■ **EXERCISE DIRECTIONS**
Retype every entry exactly, character for character.

■ **INFORMATION PROVIDED**
══════════

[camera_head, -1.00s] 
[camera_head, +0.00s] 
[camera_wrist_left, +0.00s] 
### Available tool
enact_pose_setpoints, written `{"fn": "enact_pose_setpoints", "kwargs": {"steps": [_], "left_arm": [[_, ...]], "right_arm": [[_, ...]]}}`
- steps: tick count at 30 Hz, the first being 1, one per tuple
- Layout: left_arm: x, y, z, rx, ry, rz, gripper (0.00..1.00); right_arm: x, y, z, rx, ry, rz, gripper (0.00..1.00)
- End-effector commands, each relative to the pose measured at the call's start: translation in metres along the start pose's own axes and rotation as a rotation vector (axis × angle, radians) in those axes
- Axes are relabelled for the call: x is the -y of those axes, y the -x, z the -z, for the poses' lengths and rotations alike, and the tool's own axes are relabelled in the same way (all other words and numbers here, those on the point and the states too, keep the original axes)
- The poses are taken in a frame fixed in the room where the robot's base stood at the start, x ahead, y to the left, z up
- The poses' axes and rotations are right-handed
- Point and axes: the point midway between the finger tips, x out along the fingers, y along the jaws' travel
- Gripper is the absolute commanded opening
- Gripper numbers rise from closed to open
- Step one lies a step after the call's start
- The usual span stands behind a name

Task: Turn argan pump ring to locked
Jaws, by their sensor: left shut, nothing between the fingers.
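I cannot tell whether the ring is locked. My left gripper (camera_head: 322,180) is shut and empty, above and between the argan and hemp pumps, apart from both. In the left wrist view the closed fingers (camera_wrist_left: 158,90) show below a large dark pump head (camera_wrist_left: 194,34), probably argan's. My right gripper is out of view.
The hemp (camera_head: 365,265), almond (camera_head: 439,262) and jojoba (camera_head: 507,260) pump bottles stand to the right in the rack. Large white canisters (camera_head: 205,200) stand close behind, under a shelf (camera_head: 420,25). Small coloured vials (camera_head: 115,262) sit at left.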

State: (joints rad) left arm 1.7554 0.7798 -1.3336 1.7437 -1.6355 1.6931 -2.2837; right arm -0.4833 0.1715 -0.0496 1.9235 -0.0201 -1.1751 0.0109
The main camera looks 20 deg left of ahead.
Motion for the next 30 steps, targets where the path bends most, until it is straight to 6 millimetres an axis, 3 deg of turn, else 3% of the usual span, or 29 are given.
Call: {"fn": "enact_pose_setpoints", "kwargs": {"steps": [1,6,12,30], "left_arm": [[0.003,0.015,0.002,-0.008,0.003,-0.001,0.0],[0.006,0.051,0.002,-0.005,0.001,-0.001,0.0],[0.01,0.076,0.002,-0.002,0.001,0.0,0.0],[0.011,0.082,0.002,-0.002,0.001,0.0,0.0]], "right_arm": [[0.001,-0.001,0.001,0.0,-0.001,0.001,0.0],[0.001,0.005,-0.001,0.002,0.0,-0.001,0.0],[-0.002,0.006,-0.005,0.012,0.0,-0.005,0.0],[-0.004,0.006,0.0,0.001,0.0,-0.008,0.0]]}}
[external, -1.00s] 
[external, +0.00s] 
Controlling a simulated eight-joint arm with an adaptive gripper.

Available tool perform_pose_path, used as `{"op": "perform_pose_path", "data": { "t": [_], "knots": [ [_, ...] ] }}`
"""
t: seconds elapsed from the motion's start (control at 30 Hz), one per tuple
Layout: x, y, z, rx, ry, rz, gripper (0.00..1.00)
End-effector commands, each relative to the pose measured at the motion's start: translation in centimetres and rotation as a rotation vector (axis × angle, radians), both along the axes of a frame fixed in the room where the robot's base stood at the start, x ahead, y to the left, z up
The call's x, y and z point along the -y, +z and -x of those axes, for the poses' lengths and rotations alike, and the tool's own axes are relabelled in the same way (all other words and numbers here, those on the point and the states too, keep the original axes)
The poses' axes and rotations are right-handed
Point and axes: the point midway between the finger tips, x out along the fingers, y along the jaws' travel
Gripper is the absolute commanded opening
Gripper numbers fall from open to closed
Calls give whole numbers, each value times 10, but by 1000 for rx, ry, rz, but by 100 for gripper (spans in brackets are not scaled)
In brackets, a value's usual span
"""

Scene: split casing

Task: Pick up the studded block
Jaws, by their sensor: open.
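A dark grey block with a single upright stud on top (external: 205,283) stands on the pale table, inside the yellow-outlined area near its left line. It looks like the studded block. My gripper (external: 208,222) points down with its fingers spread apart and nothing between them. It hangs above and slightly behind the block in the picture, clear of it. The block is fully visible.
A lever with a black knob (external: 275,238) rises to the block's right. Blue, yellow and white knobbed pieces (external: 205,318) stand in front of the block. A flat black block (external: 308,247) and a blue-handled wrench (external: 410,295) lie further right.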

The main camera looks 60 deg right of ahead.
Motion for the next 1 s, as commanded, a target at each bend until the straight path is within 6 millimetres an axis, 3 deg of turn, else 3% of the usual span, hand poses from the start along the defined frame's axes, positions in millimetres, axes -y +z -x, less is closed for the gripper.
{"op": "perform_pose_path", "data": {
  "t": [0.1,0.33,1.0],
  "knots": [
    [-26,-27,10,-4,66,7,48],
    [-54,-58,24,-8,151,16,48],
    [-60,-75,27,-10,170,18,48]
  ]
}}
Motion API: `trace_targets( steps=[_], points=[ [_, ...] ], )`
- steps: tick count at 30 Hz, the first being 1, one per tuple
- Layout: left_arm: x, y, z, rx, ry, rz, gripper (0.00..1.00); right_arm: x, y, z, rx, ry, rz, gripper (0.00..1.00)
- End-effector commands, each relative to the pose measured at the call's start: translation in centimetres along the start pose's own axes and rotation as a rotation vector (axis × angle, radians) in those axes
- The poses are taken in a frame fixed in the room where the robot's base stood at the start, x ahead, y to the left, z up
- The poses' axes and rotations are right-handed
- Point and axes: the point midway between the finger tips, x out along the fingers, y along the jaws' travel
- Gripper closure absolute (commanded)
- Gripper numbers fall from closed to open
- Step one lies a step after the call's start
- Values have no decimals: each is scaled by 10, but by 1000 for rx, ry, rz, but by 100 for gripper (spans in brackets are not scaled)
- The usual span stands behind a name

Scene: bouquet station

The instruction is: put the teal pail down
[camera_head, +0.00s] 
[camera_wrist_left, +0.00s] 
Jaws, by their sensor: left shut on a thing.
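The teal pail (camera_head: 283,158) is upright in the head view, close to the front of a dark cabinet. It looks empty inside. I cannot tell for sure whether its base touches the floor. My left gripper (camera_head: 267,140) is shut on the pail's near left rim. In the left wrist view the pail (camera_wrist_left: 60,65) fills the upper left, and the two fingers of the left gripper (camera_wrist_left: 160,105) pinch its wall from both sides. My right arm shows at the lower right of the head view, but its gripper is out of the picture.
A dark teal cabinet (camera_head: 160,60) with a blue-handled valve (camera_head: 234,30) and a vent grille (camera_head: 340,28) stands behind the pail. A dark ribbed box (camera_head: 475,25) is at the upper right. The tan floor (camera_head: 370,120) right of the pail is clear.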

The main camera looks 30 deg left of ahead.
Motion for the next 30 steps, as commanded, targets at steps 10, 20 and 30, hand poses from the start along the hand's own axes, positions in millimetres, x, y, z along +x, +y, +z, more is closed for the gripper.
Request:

══════════

■ **WRITTEN SOLUTION**
[camera_head, -1.00s] 
[camera_head, +0.00s] 
[camera_wrist_left, +0.00s] 
### Available tool
enact_pose_setpoints, written `{"fn": "enact_pose_setpoints", "kwargs": {"steps": [_], "left_arm": [[_, ...]], "right_arm": [[_, ...]]}}`
- steps: tick count at 30 Hz, the first being 1, one per tuple
- Layout: left_arm: x, y, z, rx, ry, rz, gripper (0.00..1.00); right_arm: x, y, z, rx, ry, rz, gripper (0.00..1.00)
- End-effector commands, each relative to the pose measured at the call's start: translation in metres along the start pose's own axes and rotation as a rotation vector (axis × angle, radians) in those axes
- Axes are relabelled for the call: x is the -y of those axes, y the -x, z the -z, for the poses' lengths and rotations alike, and the tool's own axes are relabelled in the same way (all other words and numbers here, those on the point and the states too, keep the original axes)
- The poses are taken in a frame fixed in the room where the robot's base stood at the start, x ahead, y to the left, z up
- The poses' axes and rotations are right-handed
- Point and axes: the point midway between the finger tips, x out along the fingers, y along the jaws' travel
- Gripper is the absolute commanded opening
- Gripper numbers rise from closed to open
- Step one lies a step after the call's start
- The usual span stands behind a name

Task: Turn argan pump ring to locked
Jaws, by their sensor: left shut, nothing between the fingers.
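I cannot tell whether the ring is locked. My left gripper (camera_head: 322,180) is shut and empty, above and between the argan and hemp pumps, apart from both. In the left wrist view the closed fingers (camera_wrist_left: 158,90) show below a large dark pump head (camera_wrist_left: 194,34), probably argan's. My right gripper is out of view.
The hemp (camera_head: 365,265), almond (camera_head: 439,262) and jojoba (camera_head: 507,260) pump bottles stand to the right in the rack. Large white canisters (camera_head: 205,200) stand close behind, under a shelf (camera_head: 420,25). Small coloured vials (camera_head: 115,262) sit at left.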

State: (joints rad) left arm 1.7554 0.7798 -1.3336 1.7437 -1.6355 1.6931 -2.2837; right arm -0.4833 0.1715 -0.0496 1.9235 -0.0201 -1.1751 0.0109
The main camera looks 20 deg left of ahead.
Motion for the next 30 steps, targets where the path bends most, until it is straight to 6 millimetres an axis, 3 deg of turn, else 3% of the usual span, or 29 are given.
Call: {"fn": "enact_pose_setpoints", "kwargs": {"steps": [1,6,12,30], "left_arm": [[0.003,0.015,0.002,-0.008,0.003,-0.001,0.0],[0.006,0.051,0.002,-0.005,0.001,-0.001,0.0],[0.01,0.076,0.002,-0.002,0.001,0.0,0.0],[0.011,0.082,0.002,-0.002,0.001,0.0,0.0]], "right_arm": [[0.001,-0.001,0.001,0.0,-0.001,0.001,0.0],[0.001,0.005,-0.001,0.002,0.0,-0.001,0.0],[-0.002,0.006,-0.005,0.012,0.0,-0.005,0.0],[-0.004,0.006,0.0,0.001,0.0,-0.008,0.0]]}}
[external, -1.00s] 
[external, +0.00s] 
Controlling a simulated eight-joint arm with an adaptive gripper.

Available tool perform_pose_path, used as `{"op": "perform_pose_path", "data": { "t": [_], "knots": [ [_, ...] ] }}`
"""
t: seconds elapsed from the motion's start (control at 30 Hz), one per tuple
Layout: x, y, z, rx, ry, rz, gripper (0.00..1.00)
End-effector commands, each relative to the pose measured at the motion's start: translation in centimetres and rotation as a rotation vector (axis × angle, radians), both along the axes of a frame fixed in the room where the robot's base stood at the start, x ahead, y to the left, z up
The call's x, y and z point along the -y, +z and -x of those axes, for the poses' lengths and rotations alike, and the tool's own axes are relabelled in the same way (all other words and numbers here, those on the point and the states too, keep the original axes)
The poses' axes and rotations are right-handed
Point and axes: the point midway between the finger tips, x out along the fingers, y along the jaws' travel
Gripper is the absolute commanded opening
Gripper numbers fall from open to closed
Calls give whole numbers, each value times 10, but by 1000 for rx, ry, rz, but by 100 for gripper (spans in brackets are not scaled)
In brackets, a value's usual span
"""

Scene: split casing

Task: Pick up the studded block
Jaws, by their sensor: open.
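A dark grey block with a single upright stud on top (external: 205,283) stands on the pale table, inside the yellow-outlined area near its left line. It looks like the studded block. My gripper (external: 208,222) points down with its fingers spread apart and nothing between them. It hangs above and slightly behind the block in the picture, clear of it. The block is fully visible.
A lever with a black knob (external: 275,238) rises to the block's right. Blue, yellow and white knobbed pieces (external: 205,318) stand in front of the block. A flat black block (external: 308,247) and a blue-handled wrench (external: 410,295) lie further right.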

The main camera looks 60 deg right of ahead.
Motion for the next 1 s, as commanded, a target at each bend until the straight path is within 6 millimetres an axis, 3 deg of turn, else 3% of the usual span, hand poses from the start along the defined frame's axes, positions in millimetres, axes -y +z -x, less is closed for the gripper.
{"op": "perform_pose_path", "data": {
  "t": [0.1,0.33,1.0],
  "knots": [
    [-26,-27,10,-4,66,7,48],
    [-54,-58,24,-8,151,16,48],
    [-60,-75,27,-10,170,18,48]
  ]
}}
Motion API: `trace_targets( steps=[_], points=[ [_, ...] ], )`
- steps: tick count at 30 Hz, the first being 1, one per tuple
- Layout: left_arm: x, y, z, rx, ry, rz, gripper (0.00..1.00); right_arm: x, y, z, rx, ry, rz, gripper (0.00..1.00)
- End-effector commands, each relative to the pose measured at the call's start: translation in centimetres along the start pose's own axes and rotation as a rotation vector (axis × angle, radians) in those axes
- The poses are taken in a frame fixed in the room where the robot's base stood at the start, x ahead, y to the left, z up
- The poses' axes and rotations are right-handed
- Point and axes: the point midway between the finger tips, x out along the fingers, y along the jaws' travel
- Gripper closure absolute (commanded)
- Gripper numbers fall from closed to open
- Step one lies a step after the call's start
- Values have no decimals: each is scaled by 10, but by 1000 for rx, ry, rz, but by 100 for gripper (spans in brackets are not scaled)
- The usual span stands behind a name

Scene: bouquet station

The instruction is: put the teal pail down
[camera_head, +0.00s] 
[camera_wrist_left, +0.00s] 
Jaws, by their sensor: left shut on a thing.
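The teal pail (camera_head: 283,158) is upright in the head view, close to the front of a dark cabinet. It looks empty inside. I cannot tell for sure whether its base touches the floor. My left gripper (camera_head: 267,140) is shut on the pail's near left rim. In the left wrist view the pail (camera_wrist_left: 60,65) fills the upper left, and the two fingers of the left gripper (camera_wrist_left: 160,105) pinch its wall from both sides. My right arm shows at the lower right of the head view, but its gripper is out of the picture.
A dark teal cabinet (camera_head: 160,60) with a blue-handled valve (camera_head: 234,30) and a vent grille (camera_head: 340,28) stands behind the pail. A dark ribbed box (camera_head: 475,25) is at the upper right. The tan floor (camera_head: 370,120) right of the pail is clear.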

The main camera looks 30 deg left of ahead.
Motion for the next 30 steps, as commanded, targets at steps 10, 20 and 30, hand poses from the start along the hand's own axes, positions in millimetres, x, y, z along +x, +y, +z, more is closed for the gripper.
Request:

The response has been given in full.